● GIVEN PROBLEM
Retype the opening lines of the listing below, ending with the line that contains "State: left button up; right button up", and leave out any pictures.

* BEGIN *

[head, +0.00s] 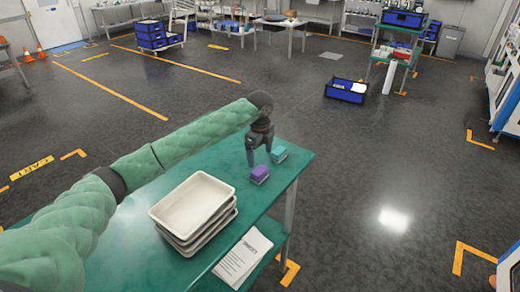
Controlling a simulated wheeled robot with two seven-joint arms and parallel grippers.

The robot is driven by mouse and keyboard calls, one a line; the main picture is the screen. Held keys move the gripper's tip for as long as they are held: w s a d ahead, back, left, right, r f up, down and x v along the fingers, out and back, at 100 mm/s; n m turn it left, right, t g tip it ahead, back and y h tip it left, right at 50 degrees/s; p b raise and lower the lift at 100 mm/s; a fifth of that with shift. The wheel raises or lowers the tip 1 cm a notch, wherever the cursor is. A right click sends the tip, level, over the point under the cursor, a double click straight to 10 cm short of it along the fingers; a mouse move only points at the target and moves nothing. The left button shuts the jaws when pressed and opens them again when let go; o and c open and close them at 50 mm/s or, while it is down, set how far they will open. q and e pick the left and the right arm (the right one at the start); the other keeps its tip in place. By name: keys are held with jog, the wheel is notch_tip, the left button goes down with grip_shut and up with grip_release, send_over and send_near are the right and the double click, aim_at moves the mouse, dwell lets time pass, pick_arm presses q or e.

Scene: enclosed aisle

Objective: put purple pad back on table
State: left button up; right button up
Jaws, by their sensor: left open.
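The purple pad (260,173) lies on the green table (215,158) near its far right corner. A teal pad (279,154) lies just behind and to the right of it. My left gripper (260,157) points down over the table with its fingers apart, right beside the two pads. I see nothing held between its fingers. The purple pad appears just in front of the fingers; whether they touch it I cannot tell. My right gripper is not in view.
A stack of cream trays (192,205) stands on the table, left of the pads. A paper sheet (243,257) lies on a lower shelf. A blue crate (346,90) stands on the floor beyond. Open floor lies to the right.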

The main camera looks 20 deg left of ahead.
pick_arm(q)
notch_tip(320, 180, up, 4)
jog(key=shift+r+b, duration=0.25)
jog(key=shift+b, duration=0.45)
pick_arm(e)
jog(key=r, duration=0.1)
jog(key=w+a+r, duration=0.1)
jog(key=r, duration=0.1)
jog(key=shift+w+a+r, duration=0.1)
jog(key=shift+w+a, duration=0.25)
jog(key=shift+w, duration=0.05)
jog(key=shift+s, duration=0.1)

* END *

● COMPLETE OUTPUT
[head, +0.00s] 
Controlling a simulated wheeled robot with two seven-joint arms and parallel grippers.

The robot is driven by mouse and keyboard calls, one a line; the main picture is the screen. Held keys move the gripper's tip for as long as they are held: w s a d ahead, back, left, right, r f up, down and x v along the fingers, out and back, at 100 mm/s; n m turn it left, right, t g tip it ahead, back and y h tip it left, right at 50 degrees/s; p b raise and lower the lift at 100 mm/s; a fifth of that with shift. The wheel raises or lowers the tip 1 cm a notch, wherever the cursor is. A right click sends the tip, level, over the point under the cursor, a double click straight to 10 cm short of it along the fingers; a mouse move only points at the target and moves nothing. The left button shuts the jaws when pressed and opens them again when let go; o and c open and close them at 50 mm/s or, while it is down, set how far they will open. q and e pick the left and the right arm (the right one at the start); the other keeps its tip in place. By name: keys are held with jog, the wheel is notch_tip, the left button goes down with grip_shut and up with grip_release, send_over and send_near are the right and the double click, aim_at moves the mouse, dwell lets time pass, pick_arm presses q or e.

Scene: enclosed aisle

Objective: put purple pad back on table
State: left button up; right button up

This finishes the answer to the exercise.